**The exercise**
Reproduce the section of the listing that begins at the line containing "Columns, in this" and finishes at the line containing "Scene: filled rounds". Include both end lines and nothing beyond them.

**Provided material**
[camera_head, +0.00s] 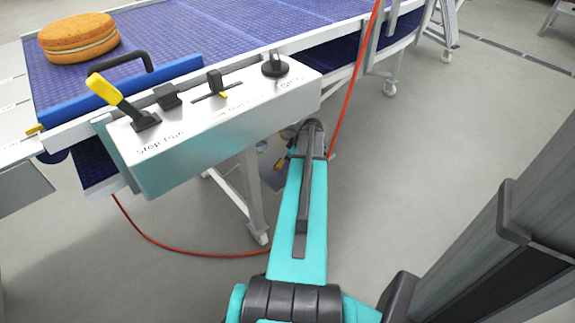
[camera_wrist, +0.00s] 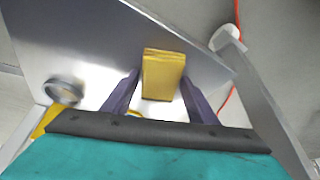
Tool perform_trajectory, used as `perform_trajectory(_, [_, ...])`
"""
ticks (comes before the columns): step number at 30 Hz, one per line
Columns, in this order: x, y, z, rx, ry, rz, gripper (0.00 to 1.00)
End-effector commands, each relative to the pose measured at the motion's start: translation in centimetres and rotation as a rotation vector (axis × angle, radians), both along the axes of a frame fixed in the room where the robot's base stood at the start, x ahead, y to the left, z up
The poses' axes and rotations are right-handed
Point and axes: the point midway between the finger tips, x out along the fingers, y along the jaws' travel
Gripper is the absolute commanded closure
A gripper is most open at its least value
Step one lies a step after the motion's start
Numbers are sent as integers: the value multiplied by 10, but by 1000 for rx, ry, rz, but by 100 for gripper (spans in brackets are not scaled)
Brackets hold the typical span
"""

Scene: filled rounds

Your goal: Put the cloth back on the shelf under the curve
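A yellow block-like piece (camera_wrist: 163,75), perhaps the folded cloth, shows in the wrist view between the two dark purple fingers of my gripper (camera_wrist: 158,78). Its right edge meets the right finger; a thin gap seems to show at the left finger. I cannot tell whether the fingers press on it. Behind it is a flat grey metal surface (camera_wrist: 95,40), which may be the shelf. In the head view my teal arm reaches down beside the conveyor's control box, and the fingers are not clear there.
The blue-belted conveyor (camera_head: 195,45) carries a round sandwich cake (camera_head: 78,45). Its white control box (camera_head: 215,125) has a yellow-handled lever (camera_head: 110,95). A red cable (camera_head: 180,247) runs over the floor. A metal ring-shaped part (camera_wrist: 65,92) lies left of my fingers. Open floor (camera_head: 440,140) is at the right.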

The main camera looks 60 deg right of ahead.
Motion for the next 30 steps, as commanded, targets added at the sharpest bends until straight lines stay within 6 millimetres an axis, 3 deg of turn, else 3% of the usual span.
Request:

**Response to this task**
Columns, in this order: x, y, z, rx, ry, rz, gripper (0.00 to 1.00)
End-effector commands, each relative to the pose measured at the motion's start: translation in centimetres and rotation as a rotation vector (axis × angle, radians), both along the axes of a frame fixed in the room where the robot's base stood at the start, x ahead, y to the left, z up
The poses' axes and rotations are right-handed
Point and axes: the point midway between the finger tips, x out along the fingers, y along the jaws' travel
Gripper is the absolute commanded closure
A gripper is most open at its least value
Step one lies a step after the motion's start
Numbers are sent as integers: the value multiplied by 10, but by 1000 for rx, ry, rz, but by 100 for gripper (spans in brackets are not scaled)
Brackets hold the typical span
"""

Scene: filled rounds

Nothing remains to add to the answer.